• **TO DO**:
Repeat everything from the line holding "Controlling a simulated" to the line holding "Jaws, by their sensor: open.", inclusive, exactly. Leave out the rest.

***** EXERCISE DATA *****

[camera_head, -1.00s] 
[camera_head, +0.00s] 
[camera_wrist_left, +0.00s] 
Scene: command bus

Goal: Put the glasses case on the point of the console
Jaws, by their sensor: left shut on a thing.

*****
***** EXERCISE DATA *****

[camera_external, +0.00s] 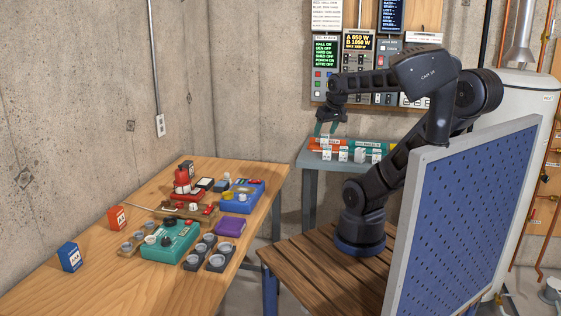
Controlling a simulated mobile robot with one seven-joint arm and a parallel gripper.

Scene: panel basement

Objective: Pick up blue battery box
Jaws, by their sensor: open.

*****

• **TASK SOLUTION**:
Controlling a simulated mobile robot with one seven-joint arm and a parallel gripper.

Scene: panel basement

Objective: Pick up blue battery box
Jaws, by their sensor: open.

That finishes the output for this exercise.